What to Watch for in Round 4:
Tomas Berdych will meet Juan Martin Del Potro in a rematch of what was one of the best displays of power tennis we have seen in a long time when they played a month ago in the Madrid semifinals. This court is a bit slower and bounces higher, but expect a good match. Wawrinka will play Tsonga, who is still struggling but has never played this well on clay before in his career. Another win here could be great for Jo-Willie moving forward. It won’t be easy though as Wawrinka is a tough opponent when he plays his best.
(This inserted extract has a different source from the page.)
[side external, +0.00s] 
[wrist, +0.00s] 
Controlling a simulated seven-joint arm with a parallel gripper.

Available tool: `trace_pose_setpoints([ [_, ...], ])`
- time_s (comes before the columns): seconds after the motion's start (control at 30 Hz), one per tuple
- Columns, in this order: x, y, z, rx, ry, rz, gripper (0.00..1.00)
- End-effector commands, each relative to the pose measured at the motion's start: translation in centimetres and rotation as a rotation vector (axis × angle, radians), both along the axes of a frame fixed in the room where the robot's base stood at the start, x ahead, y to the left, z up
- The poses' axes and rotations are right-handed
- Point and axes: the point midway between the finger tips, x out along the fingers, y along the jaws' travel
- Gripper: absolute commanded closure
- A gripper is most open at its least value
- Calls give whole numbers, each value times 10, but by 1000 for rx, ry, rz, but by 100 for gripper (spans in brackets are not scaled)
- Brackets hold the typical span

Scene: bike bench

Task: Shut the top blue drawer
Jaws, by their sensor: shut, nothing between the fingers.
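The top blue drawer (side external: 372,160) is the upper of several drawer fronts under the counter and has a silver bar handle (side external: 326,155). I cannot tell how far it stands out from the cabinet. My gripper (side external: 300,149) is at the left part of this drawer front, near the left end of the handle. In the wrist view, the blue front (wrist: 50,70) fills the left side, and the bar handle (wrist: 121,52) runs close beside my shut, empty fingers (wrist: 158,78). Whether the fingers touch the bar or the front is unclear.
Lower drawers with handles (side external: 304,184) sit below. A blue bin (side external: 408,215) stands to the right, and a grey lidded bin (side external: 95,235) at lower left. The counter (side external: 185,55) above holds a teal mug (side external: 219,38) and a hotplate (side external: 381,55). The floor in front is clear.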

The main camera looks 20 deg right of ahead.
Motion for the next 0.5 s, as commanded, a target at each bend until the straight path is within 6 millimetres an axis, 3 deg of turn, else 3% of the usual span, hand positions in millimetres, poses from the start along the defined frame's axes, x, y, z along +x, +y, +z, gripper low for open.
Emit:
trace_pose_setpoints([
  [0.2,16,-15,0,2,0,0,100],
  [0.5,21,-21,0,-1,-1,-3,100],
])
It will be interesting to see if this new form of Juan Monaco has any challenge for Nadal, but he probably won’t. However, Murray against Gasquet is a mouth-watering match on the bottom half of the draw. The two have played some epics in the past, and if Gasquet can reproduce the form of his last few rounds against Haas today, this one could be a great one as well. Gasquet has never beaten Murray in a Grand Slam, but with his great form and Murray slightly injured, this could very well be his time.
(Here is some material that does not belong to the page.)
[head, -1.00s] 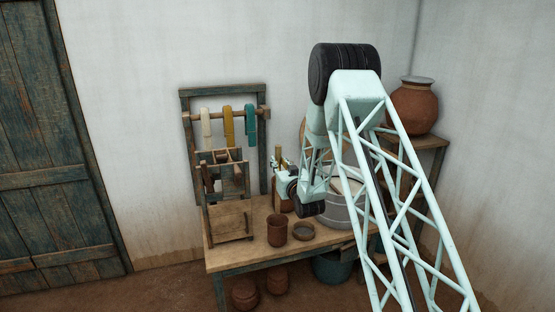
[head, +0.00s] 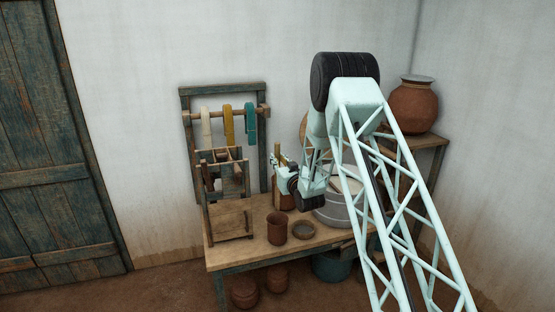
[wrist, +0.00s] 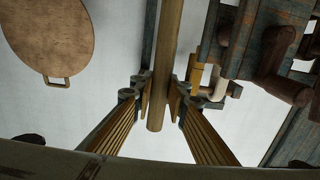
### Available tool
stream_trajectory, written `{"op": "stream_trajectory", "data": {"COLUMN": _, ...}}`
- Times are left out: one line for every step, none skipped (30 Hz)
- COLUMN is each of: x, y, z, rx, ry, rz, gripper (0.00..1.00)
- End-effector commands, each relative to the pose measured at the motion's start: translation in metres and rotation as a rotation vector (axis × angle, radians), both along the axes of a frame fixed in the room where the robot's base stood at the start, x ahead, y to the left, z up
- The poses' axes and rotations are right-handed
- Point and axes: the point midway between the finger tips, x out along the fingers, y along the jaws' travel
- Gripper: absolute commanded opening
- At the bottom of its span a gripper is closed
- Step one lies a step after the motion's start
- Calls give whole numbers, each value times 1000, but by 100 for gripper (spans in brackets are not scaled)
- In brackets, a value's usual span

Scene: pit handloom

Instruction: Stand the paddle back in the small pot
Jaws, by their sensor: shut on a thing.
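My gripper (wrist: 160,88) is shut on the paddle (wrist: 166,50), a pale wooden rod that runs up and down between the fingers in the wrist view. Its upper part leaves that frame, and its lower end shows just below the fingertips. In the head view my gripper (head: 280,164) is small, above the back of the table and behind the small pot; a bit of yellow-brown wood shows at it. A small brown pot (head: 276,232), probably the task's pot, stands upright at the table's front with its mouth up. The paddle is apart from it.
A wooden loom frame (head: 232,219) stands at the left of the table (head: 262,252). A grey tub (head: 333,212) is partly behind my arm. A rack with hanging yarn (head: 228,125) is behind.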

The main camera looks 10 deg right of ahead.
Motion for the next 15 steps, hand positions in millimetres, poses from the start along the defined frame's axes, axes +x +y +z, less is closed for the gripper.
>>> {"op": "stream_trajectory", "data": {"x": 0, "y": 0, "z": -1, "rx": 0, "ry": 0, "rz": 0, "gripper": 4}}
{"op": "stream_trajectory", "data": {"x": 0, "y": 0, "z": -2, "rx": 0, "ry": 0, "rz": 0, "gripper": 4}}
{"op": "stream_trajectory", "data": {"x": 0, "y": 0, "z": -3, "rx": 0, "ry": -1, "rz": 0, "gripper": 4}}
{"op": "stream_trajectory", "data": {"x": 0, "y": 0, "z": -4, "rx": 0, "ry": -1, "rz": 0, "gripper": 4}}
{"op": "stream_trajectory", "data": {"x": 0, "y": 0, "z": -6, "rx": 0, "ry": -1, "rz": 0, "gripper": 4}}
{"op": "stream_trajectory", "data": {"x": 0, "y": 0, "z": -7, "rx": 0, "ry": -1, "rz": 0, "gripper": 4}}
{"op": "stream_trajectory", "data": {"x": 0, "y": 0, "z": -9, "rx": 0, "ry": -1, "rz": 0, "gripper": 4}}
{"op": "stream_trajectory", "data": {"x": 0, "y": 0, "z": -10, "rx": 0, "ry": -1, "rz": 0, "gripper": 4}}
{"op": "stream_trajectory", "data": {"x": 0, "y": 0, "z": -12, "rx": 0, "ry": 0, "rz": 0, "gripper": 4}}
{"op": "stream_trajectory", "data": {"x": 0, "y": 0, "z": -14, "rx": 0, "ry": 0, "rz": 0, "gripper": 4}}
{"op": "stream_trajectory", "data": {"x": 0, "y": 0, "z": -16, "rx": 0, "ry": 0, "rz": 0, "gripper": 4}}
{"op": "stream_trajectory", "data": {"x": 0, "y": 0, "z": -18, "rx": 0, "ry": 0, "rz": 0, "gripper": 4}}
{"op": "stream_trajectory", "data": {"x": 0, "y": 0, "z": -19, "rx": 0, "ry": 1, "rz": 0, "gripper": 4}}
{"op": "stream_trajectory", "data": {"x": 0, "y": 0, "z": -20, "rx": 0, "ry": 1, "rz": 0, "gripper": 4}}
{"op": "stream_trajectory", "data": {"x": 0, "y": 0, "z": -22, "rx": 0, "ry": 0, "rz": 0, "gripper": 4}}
As the week draws to an end, either Grigor Dimitrov or Malik Jaziri currently holds on to the last spot for the Olympics (it’s hard to know which players who didn’t play Davis Cup were available or not and therefore it’s not possible to know if every player ranked high enough met the eligibility rules). Matthew Ebden (will play Nottingham Challenger this week), Fillipo Volandri (Prostejov), Dmitry Tursunov (Nottingham), Xavier Malisse (Prostejov), and Paolo Lorezni (Caltanissetta) are the next highest-ranked players who will be playing Challengers this coming week before the Olympic cut-off is determined. Now, it may be that several players who qualify for the Olympics will choose to play Washington instead, so a few more players may get in. But this is what we know as of now. We will give an Olympics update at the conclusion of each round of the French Open as these Challenger events progress.
David Goffin has earned himself a spot in the Olympics with his win in the third round here at Roland Garros.